▶ _Direction_
In the records below, find each line with the word "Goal" and copy it.

═════ Entries shown ═════

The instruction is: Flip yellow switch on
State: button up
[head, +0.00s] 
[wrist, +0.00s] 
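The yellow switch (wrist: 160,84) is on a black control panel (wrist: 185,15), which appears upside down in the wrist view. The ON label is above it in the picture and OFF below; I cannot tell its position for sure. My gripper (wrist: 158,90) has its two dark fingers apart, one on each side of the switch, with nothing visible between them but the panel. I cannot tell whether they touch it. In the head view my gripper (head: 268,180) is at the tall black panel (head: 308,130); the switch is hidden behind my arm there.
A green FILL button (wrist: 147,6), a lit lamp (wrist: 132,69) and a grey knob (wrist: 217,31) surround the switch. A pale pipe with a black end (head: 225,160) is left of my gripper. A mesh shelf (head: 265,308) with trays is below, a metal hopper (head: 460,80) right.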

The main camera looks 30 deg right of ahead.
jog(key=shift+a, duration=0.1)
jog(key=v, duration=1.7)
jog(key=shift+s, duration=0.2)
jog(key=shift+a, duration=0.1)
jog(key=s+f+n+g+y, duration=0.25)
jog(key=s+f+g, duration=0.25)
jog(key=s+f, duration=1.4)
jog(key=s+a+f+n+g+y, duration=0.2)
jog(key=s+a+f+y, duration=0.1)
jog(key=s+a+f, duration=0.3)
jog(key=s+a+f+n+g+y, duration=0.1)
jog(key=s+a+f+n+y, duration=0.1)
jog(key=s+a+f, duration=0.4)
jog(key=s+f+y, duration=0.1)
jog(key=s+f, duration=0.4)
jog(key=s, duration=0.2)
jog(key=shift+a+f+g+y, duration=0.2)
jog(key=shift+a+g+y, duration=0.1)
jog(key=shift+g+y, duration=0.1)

═════
═════ Entries shown ═════

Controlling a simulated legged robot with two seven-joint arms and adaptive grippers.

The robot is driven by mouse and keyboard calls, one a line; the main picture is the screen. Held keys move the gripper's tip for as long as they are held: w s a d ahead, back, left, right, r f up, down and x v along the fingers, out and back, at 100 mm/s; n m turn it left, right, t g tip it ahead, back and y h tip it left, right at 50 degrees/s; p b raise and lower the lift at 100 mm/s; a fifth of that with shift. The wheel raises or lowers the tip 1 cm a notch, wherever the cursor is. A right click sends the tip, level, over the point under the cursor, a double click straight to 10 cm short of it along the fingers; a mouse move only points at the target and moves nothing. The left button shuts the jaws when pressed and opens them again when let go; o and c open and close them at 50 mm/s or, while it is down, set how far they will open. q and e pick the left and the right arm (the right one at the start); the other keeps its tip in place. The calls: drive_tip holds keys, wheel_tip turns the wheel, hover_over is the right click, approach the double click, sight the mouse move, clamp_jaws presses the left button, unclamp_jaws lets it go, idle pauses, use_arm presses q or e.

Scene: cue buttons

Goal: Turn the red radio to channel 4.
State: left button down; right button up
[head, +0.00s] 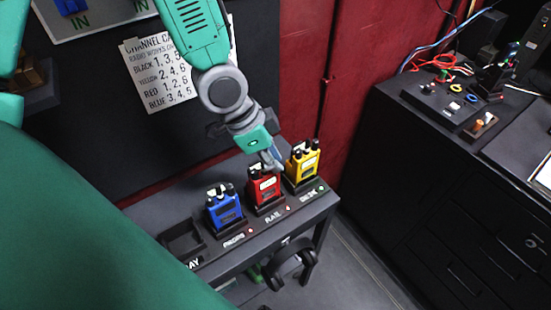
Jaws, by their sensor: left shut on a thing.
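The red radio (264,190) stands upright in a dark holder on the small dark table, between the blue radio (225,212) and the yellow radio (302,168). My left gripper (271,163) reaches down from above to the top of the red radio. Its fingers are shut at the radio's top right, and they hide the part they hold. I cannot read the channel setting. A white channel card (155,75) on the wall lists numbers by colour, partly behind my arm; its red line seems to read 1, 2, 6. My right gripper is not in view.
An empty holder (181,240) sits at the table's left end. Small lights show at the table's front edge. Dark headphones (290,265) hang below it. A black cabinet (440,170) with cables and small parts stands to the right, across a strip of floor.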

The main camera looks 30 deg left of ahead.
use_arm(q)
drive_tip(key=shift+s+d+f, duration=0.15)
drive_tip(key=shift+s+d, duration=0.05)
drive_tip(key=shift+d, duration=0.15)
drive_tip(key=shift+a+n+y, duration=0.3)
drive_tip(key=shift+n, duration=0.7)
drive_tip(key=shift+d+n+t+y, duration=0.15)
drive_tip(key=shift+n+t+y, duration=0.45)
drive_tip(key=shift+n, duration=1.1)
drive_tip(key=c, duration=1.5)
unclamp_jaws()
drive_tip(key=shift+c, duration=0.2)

═════
═════ Entries shown ═════

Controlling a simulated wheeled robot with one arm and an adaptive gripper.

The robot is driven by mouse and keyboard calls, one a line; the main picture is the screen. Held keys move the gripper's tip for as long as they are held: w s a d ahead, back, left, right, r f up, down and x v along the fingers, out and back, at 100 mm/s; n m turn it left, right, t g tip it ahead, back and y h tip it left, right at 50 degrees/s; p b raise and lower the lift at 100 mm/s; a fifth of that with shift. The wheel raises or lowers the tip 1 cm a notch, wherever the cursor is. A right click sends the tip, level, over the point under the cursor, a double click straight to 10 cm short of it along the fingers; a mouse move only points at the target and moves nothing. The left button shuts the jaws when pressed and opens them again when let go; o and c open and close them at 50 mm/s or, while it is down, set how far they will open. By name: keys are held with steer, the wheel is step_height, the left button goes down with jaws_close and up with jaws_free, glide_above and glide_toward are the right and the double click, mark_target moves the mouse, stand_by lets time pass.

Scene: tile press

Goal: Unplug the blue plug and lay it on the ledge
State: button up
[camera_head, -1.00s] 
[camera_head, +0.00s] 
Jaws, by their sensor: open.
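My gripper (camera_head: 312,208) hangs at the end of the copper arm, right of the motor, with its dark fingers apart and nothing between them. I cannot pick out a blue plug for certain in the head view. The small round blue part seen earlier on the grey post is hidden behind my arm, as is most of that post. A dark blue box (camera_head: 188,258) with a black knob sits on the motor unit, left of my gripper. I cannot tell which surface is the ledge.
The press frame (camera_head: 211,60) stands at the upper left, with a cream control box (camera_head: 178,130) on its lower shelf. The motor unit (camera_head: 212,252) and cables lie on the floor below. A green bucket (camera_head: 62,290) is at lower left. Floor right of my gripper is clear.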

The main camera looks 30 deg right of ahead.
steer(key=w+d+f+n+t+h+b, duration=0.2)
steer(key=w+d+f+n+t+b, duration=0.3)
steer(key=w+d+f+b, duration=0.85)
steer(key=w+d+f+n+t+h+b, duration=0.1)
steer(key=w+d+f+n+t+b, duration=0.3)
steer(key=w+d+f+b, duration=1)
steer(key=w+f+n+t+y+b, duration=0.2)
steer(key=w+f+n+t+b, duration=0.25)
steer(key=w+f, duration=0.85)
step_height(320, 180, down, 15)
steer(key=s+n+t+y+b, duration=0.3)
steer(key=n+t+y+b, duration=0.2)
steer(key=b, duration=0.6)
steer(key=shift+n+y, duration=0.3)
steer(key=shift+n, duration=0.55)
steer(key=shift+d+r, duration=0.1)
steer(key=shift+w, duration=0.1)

═════

▶ _Written answer_
Goal: Turn the red radio to channel 4.
Goal: Unplug the blue plug and lay it on the ledge

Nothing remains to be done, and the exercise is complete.